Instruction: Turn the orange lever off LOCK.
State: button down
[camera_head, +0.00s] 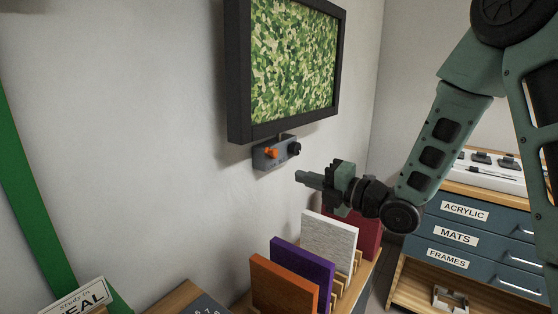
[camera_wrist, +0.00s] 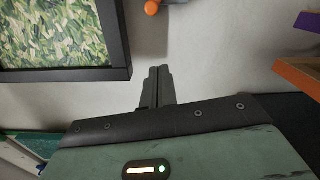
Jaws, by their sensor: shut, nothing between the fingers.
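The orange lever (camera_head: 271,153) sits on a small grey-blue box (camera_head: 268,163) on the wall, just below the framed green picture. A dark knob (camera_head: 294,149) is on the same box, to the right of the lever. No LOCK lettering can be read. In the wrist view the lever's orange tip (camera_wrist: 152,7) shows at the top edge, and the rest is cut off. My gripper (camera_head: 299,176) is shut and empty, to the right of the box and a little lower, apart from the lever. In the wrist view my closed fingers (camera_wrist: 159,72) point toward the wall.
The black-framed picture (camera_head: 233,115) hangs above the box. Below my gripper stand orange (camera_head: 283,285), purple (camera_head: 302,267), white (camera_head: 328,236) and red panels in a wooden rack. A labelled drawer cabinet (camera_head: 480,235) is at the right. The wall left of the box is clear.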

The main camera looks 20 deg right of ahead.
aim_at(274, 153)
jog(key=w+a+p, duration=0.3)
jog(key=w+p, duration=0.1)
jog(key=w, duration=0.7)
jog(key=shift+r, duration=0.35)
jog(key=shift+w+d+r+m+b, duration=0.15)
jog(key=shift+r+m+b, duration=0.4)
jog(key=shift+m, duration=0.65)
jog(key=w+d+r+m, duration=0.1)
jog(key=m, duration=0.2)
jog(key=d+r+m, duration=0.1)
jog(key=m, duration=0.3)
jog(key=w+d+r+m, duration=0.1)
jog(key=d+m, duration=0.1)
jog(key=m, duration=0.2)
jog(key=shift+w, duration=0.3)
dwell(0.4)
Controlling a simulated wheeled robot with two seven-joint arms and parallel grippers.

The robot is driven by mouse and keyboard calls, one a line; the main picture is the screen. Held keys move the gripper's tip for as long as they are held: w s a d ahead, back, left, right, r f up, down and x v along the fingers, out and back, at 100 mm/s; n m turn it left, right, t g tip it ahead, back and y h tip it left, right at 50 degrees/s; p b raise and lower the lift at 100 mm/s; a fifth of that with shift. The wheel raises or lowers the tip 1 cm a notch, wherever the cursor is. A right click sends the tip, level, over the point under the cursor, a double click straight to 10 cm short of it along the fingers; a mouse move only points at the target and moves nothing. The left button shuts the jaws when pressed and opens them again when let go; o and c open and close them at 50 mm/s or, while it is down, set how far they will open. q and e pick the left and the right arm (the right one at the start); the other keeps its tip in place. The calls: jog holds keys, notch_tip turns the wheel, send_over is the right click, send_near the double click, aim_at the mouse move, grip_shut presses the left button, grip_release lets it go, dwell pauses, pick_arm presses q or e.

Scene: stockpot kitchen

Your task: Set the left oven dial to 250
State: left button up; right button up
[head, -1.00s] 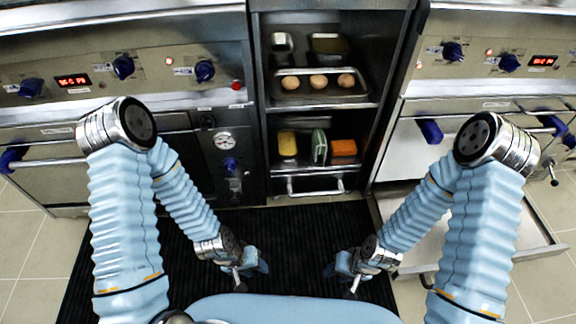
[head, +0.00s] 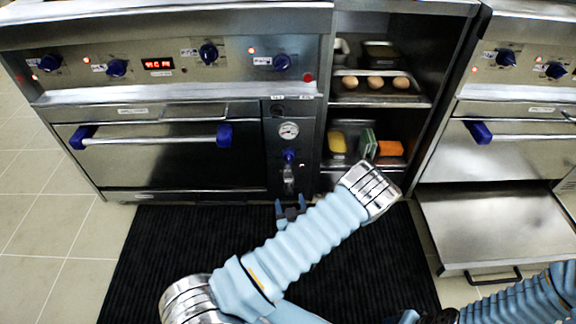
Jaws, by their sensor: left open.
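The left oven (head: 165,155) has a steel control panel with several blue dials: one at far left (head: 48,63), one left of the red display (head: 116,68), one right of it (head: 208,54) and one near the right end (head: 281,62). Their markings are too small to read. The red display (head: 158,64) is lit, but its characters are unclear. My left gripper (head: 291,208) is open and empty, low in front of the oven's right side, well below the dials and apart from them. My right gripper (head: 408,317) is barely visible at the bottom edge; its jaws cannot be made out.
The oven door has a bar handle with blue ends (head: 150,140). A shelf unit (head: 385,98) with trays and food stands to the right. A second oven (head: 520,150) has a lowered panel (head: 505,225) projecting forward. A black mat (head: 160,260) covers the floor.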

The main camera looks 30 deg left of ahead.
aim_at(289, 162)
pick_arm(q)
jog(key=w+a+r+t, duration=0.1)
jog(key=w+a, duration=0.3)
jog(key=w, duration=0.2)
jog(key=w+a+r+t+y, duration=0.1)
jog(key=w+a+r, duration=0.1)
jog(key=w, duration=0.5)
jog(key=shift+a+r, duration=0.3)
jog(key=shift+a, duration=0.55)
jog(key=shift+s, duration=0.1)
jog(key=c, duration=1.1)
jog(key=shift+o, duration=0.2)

══════════

▸ Written instruction: Nothing but the lines from the one holding "[head, -1.00s]" to the end of the entries above should be echoed, exactly and with both ends included; omit the pictures.

▸ Problem solution:
[head, -1.00s] 
[head, +0.00s] 
Jaws, by their sensor: left open.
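The left oven (head: 165,155) has a steel control panel with several blue dials: one at far left (head: 48,63), one left of the red display (head: 116,68), one right of it (head: 208,54) and one near the right end (head: 281,62). Their markings are too small to read. The red display (head: 158,64) is lit, but its characters are unclear. My left gripper (head: 291,208) is open and empty, low in front of the oven's right side, well below the dials and apart from them. My right gripper (head: 408,317) is barely visible at the bottom edge; its jaws cannot be made out.
The oven door has a bar handle with blue ends (head: 150,140). A shelf unit (head: 385,98) with trays and food stands to the right. A second oven (head: 520,150) has a lowered panel (head: 505,225) projecting forward. A black mat (head: 160,260) covers the floor.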

The main camera looks 30 deg left of ahead.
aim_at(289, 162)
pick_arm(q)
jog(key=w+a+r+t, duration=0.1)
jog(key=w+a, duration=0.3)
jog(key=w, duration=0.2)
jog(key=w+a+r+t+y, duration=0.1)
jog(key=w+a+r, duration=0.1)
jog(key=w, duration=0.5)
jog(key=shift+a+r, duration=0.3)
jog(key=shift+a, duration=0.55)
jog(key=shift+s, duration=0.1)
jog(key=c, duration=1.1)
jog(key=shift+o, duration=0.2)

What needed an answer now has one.